* **Do this**: Report all lines holding "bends".
───── The records
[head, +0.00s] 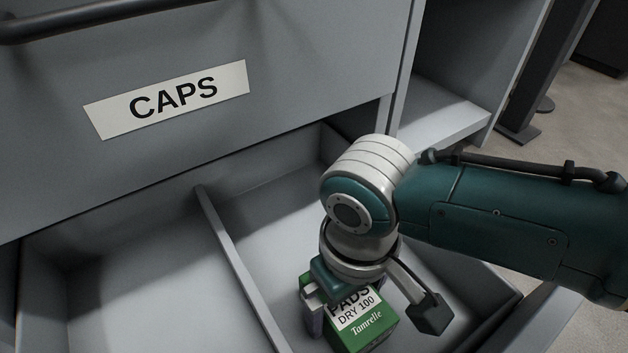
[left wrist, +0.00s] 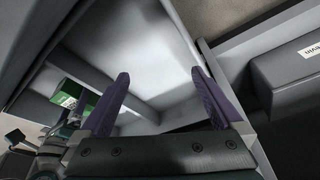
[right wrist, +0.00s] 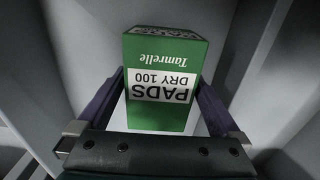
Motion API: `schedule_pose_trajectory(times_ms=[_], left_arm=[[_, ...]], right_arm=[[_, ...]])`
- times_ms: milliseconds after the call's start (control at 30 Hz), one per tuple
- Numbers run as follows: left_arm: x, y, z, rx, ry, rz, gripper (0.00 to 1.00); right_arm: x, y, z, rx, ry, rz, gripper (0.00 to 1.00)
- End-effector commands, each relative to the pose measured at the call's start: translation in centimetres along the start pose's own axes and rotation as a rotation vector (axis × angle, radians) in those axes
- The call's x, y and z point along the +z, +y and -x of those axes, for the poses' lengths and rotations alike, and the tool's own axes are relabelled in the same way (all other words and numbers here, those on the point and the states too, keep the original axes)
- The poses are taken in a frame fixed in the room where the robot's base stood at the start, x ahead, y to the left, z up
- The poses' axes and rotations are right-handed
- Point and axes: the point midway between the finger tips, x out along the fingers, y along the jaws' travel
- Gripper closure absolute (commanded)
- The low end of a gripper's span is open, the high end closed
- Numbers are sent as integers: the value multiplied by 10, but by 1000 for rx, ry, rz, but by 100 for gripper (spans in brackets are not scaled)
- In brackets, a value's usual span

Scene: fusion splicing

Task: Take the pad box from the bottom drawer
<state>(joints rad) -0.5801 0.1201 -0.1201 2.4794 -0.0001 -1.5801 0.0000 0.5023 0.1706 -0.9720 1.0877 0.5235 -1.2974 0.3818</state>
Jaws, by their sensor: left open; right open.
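The pad box (head: 368,331) is green with a white label reading "PADS DRY 100" and "Tamrelle". It stands in the right compartment of the open bottom drawer (head: 228,240). In the right wrist view the box (right wrist: 165,60) sits between the fingers of my right gripper (right wrist: 165,110), which is open. In the head view my right gripper (head: 370,312) is down over the box, one finger on each side. My left gripper (left wrist: 160,95) shows only in the left wrist view, open and empty above the drawer; the green box (left wrist: 75,95) is off to its left.
The drawer front marked "CAPS" (head: 50,150) is shut above the open drawer, with a dark handle bar (head: 90,14) across it. A divider (head: 235,265) splits the bottom drawer, and the left compartment looks empty. An open cubby (head: 440,105) is to the right.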

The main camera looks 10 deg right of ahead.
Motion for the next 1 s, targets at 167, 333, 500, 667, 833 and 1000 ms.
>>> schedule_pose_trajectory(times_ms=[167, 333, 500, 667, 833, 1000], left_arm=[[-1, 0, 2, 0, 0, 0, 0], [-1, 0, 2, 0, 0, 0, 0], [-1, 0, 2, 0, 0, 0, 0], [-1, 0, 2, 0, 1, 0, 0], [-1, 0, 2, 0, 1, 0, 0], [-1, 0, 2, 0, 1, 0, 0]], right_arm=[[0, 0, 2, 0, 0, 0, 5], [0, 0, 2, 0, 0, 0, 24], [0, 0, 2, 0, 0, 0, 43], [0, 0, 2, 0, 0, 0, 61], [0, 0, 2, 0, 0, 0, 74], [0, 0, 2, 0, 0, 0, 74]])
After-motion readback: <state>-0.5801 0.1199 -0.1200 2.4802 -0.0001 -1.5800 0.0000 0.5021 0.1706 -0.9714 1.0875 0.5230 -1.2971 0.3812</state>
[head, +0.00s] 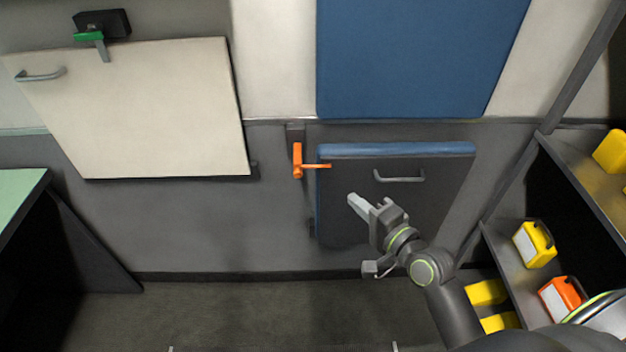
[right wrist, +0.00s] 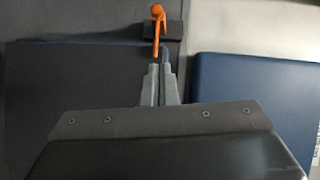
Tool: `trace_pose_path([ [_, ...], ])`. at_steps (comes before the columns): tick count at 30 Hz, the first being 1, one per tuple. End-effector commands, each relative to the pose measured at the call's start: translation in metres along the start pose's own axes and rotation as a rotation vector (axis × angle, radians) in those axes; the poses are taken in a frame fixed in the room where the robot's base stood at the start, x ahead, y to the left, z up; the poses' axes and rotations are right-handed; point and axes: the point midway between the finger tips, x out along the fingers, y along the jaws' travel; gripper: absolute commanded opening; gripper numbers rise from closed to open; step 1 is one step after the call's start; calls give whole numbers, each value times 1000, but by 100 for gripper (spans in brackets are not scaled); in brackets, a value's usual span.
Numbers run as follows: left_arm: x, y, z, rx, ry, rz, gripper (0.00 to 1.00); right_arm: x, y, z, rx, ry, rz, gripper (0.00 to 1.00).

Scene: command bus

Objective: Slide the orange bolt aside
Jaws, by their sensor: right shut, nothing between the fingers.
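The orange bolt (head: 298,160) is on the wall at the left edge of a dark fold-down panel (head: 400,205) with a blue top edge. Its thin orange arm reaches right, over the panel's upper left corner. In the right wrist view the bolt (right wrist: 157,22) shows at top centre, on a dark bracket, just beyond my fingertips. My right gripper (head: 354,200) is shut and empty, in front of the panel, below and to the right of the bolt; its closed fingers also show in the right wrist view (right wrist: 160,75). I see a gap between fingers and bolt in the head view. My left gripper is not in view.
A grey handle (head: 400,178) is on the dark panel. A cream panel (head: 140,110) with a green latch (head: 90,37) is at upper left. A blue pad (head: 415,60) hangs above. Shelves with yellow boxes (head: 533,245) stand at right, a green-topped table (head: 20,190) at left.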

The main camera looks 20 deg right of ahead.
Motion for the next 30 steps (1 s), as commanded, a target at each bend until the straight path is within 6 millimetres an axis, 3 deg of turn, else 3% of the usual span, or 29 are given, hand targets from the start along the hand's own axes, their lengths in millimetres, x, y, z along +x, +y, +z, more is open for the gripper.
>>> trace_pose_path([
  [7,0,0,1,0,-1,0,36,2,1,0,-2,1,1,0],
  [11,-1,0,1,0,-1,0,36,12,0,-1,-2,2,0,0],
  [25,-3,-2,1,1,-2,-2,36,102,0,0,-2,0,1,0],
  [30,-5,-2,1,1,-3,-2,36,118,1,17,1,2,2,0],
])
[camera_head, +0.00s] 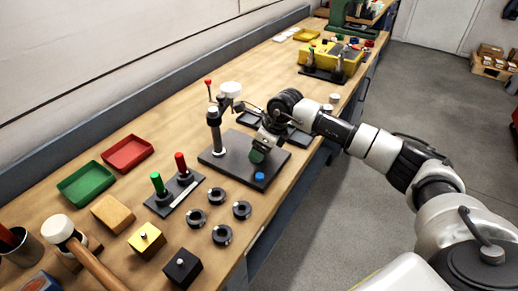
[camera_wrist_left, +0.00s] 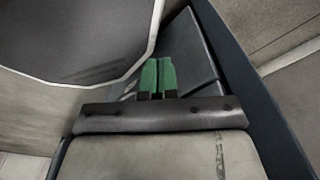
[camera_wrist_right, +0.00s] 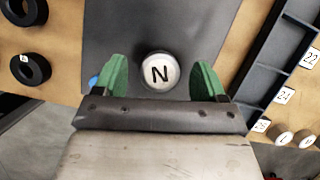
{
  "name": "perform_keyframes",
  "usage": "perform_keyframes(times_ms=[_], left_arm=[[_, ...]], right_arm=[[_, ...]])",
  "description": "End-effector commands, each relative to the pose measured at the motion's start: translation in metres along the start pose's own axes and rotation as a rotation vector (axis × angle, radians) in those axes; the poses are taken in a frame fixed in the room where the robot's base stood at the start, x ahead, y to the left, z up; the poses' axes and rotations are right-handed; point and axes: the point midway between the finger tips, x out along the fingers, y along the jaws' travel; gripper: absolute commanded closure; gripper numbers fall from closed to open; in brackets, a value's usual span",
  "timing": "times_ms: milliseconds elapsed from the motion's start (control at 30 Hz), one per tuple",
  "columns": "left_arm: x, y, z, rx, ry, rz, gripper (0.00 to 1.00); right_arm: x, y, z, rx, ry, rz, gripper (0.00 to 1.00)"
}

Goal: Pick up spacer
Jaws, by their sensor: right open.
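My right gripper (camera_head: 258,156) is open, low over the dark base plate (camera_head: 225,165) in the head view. In the right wrist view a round white-topped piece marked N (camera_wrist_right: 158,71) shows between the open green fingers (camera_wrist_right: 159,78), apart from both. The gripper hides this piece in the head view. Several black rings (camera_head: 222,235) lie on the bench in front of the plate; two show in the right wrist view (camera_wrist_right: 30,69). I cannot tell from looks which piece is called the spacer. My left gripper (camera_wrist_left: 158,78) is shut and empty in the left wrist view.
A post (camera_head: 214,132) with a red-tipped lever stands on the plate, left of my right gripper. A blue button (camera_head: 259,176) is close by. Compartment trays (camera_wrist_right: 285,65) and white caps (camera_head: 334,98) lie beyond. Red and green trays (camera_head: 86,184), blocks and a mallet (camera_head: 60,228) are at left.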

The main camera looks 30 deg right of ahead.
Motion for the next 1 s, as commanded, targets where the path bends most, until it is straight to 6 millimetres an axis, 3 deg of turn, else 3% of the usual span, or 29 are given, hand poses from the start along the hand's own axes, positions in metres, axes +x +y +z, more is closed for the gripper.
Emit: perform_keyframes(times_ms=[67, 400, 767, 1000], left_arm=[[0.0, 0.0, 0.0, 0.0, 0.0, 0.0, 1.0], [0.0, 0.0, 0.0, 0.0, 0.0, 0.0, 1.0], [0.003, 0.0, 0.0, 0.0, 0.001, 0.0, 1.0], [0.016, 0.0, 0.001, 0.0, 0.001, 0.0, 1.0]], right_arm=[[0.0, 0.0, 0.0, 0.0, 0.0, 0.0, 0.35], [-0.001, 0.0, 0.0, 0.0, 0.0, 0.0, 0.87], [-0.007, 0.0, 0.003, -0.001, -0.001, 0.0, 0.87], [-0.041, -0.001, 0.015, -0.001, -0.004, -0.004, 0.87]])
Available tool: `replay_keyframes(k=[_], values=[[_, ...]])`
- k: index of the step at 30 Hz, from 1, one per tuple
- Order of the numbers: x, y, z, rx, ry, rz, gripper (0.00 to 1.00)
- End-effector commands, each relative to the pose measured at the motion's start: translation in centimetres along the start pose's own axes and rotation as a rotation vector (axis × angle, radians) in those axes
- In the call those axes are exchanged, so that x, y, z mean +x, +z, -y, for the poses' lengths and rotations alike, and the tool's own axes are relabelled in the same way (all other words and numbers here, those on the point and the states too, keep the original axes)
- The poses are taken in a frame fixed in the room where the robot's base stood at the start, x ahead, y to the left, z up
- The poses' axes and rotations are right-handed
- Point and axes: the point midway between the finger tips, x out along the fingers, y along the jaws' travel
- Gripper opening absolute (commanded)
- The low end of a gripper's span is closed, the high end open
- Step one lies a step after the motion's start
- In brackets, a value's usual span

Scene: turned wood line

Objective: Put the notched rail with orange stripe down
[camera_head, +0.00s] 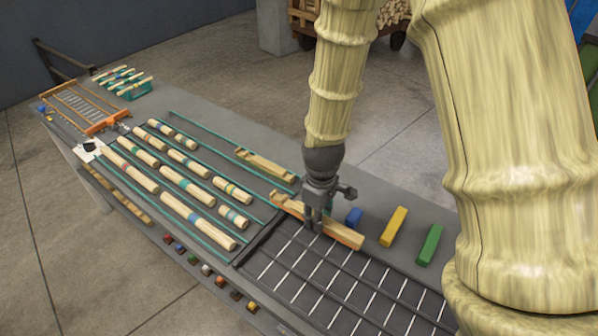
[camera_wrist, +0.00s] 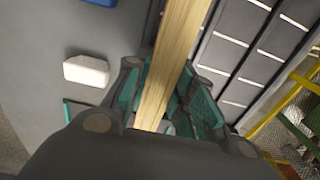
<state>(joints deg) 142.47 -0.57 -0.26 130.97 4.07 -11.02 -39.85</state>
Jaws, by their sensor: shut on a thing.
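The notched rail (camera_head: 342,234) is a long pale wooden bar with a notched left end and an orange-brown tint near its right end. My gripper (camera_head: 314,222) points down and is shut on it near the middle. The rail lies roughly level at the back edge of the dark slotted rack; I cannot tell whether it touches the surface. In the wrist view the rail (camera_wrist: 176,55) runs between the teal finger pads of my gripper (camera_wrist: 170,103). The stripe is not clear there.
The dark rack (camera_head: 335,283) with white dividers fills the near bench. A second notched rail (camera_head: 266,165) lies behind left. Blue (camera_head: 354,216), yellow (camera_head: 394,226) and green (camera_head: 430,244) blocks stand to the right. Several striped spindles (camera_head: 187,184) lie in rows at left.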

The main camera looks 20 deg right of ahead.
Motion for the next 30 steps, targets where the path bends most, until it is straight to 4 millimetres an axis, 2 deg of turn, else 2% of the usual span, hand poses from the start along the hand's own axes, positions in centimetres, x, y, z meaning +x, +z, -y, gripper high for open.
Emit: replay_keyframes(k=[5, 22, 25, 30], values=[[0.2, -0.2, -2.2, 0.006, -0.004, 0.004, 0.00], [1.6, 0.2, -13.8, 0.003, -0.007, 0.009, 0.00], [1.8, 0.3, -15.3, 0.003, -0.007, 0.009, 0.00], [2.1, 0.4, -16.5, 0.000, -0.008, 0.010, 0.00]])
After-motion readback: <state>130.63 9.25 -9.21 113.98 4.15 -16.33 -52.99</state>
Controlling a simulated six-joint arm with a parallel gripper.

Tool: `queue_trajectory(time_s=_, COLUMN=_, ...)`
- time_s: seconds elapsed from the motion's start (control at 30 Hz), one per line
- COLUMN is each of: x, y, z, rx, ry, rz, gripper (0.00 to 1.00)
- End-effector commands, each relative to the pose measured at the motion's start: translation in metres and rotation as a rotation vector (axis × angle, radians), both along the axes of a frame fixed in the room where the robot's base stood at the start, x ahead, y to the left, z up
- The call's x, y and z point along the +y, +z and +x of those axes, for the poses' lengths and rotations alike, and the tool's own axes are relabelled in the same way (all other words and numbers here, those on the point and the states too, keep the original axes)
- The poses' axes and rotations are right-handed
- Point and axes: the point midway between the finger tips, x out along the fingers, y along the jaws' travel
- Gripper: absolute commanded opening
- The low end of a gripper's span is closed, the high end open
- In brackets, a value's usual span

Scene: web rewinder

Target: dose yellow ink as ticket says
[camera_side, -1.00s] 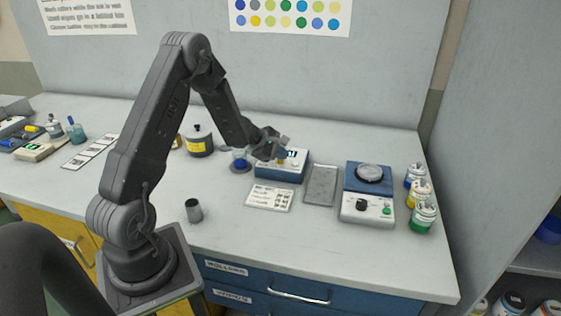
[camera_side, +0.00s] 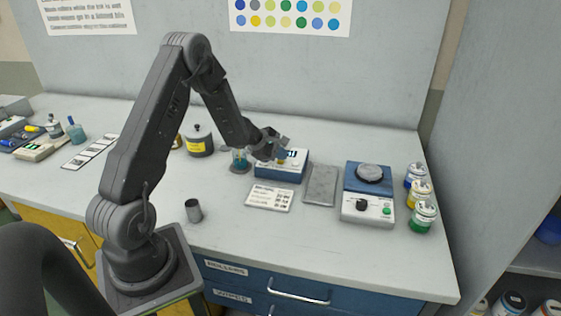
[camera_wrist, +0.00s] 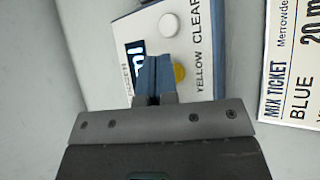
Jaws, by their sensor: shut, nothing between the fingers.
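My gripper (camera_side: 284,147) is shut and empty, low over the blue and white dispenser (camera_side: 280,172). In the wrist view its fingertips (camera_wrist: 155,62) are beside the yellow button (camera_wrist: 179,72), overlapping its left edge; I cannot tell whether they touch it. A white button (camera_wrist: 168,24) lies beyond, near the word CLEAR, and a dark display shows partly behind the fingers. A glass (camera_side: 239,160) with teal-green liquid stands left of the dispenser. The mix ticket (camera_side: 270,197) lies in front; in the wrist view the ticket (camera_wrist: 290,70) reads BLUE and "20 m", with the rest cut off.
A grey tray (camera_side: 320,185) and a blue and white device with a round plate (camera_side: 368,195) stand to the right. Several ink bottles (camera_side: 419,194) line the right edge. A metal cup (camera_side: 193,210) stands front left, and a dark yellow-labelled jar (camera_side: 199,141) behind. The front bench is mostly clear.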

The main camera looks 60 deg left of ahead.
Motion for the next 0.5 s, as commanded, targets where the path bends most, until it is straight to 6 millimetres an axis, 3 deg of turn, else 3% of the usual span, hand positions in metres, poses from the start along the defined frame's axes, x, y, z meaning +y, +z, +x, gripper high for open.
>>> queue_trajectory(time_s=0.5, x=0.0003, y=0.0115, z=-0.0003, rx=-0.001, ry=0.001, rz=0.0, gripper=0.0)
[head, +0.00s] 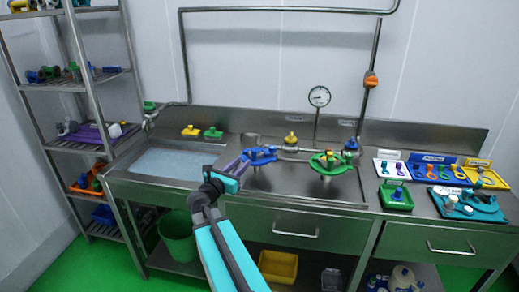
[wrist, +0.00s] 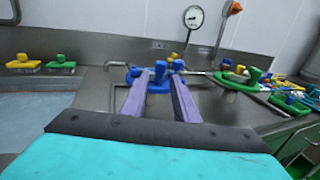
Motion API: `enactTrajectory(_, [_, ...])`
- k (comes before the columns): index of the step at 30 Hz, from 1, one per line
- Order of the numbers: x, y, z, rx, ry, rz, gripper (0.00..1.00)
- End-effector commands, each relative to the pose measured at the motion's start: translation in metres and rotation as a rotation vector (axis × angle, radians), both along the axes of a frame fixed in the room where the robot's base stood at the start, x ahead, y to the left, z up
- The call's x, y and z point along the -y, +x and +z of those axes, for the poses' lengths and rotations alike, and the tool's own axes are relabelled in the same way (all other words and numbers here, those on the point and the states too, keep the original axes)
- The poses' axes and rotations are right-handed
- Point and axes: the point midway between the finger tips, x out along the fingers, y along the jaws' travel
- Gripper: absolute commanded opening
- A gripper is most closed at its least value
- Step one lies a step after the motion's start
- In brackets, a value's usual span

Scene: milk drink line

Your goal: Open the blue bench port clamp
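The blue bench port clamp (head: 263,154) sits on the steel bench, left of a similar green clamp (head: 328,161). In the wrist view the blue clamp (wrist: 159,87) shows ahead, with an upright blue knob between the purple fingertips. My gripper (head: 243,163) reaches in from the front left, close to the clamp in the head view. In the wrist view my gripper (wrist: 157,76) has its fingers spread, with visible gaps on both sides of the knob. I cannot tell whether the clamp is latched.
A pipe with a yellow-topped valve (head: 291,139) and a gauge (head: 319,97) stand behind the clamps. A blue-knobbed valve (head: 351,145) is at right. A water basin (head: 172,163) is at left. Trays of parts, including a green tray (head: 396,196), fill the right bench.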

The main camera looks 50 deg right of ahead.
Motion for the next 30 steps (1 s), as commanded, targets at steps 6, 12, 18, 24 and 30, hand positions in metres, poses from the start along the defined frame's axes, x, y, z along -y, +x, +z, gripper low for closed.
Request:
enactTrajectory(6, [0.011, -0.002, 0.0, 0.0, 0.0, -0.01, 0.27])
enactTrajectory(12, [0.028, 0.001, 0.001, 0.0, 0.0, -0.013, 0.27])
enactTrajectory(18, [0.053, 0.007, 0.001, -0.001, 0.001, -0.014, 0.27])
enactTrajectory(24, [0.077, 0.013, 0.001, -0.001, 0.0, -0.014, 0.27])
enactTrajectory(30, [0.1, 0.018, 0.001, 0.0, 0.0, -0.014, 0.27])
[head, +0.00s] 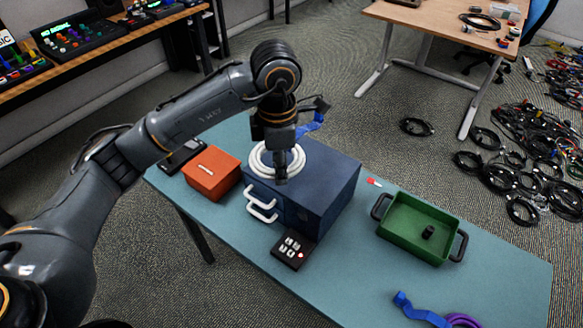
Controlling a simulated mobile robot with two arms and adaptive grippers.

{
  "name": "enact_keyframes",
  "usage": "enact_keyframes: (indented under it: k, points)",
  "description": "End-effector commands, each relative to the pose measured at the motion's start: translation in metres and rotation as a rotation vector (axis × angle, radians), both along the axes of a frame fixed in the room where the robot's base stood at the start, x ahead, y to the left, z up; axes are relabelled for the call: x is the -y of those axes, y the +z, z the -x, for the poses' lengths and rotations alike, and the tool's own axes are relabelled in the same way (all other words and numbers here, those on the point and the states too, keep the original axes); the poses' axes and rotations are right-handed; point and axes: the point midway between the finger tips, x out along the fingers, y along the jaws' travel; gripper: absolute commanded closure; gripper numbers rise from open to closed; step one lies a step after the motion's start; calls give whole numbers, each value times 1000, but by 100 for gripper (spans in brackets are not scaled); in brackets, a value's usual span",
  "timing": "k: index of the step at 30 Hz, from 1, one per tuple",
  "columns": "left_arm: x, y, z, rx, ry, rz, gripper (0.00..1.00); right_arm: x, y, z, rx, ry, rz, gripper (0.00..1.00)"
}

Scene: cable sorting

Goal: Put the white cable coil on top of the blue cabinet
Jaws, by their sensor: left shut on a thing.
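The white cable coil (262,162) is at the top of the blue cabinet (335,185), near its left front corner. I cannot tell whether it rests on the top or hangs just above it. My left gripper (281,175) points down at the coil and is shut on it; the gripper hides part of the ring. A blue strap (312,125) shows behind the gripper. The cabinet has white handles (262,205) on its front and stands on the teal table (460,265). My right gripper is out of view.
An orange box (212,173) stands left of the cabinet. A small black button box (293,250) sits in front of it. A green tray (413,226) holding a black item is to the right. A purple cable (462,320) lies at the near edge.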

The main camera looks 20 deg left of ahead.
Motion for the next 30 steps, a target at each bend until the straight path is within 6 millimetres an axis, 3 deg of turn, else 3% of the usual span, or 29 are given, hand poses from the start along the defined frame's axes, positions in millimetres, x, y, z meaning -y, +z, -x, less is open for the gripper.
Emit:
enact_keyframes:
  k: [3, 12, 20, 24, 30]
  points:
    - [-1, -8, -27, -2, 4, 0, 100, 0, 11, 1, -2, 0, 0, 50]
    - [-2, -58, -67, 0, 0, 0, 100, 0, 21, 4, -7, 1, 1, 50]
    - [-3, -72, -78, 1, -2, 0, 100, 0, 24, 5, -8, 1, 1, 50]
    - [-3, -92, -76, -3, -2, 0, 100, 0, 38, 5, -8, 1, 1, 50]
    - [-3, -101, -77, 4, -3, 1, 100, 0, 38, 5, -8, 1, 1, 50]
──────────
* **Task answer**:
Motion for the next 1 s, as commanded, targets where the path bends most, until it is straight to 6 millimetres an axis, 3 deg of turn, else 3% of the usual span, or 29 are given, hand poses from the start along the hand's own axes, positions in metres, axes +x +y +z, more is closed for the gripper.
Motion for the next 30 steps, targets where the path bends most, until it is straight to 4 millimetres an axis, 2 deg of turn, else 2% of the usual span, hand poses from the start along the hand's own axes, positions in centimetres, x, y, z meaning +x, +z, -y, gripper high for open.
Motion for the next 0.5 s, as commanded, targets where the path bends most, until it is straight to 6 millimetres an axis, 3 deg of turn, else 3% of the usual span, hand positions in metres, poses from the start along the defined frame's axes, x, y, z meaning +y, +z, +x, gripper high for open.

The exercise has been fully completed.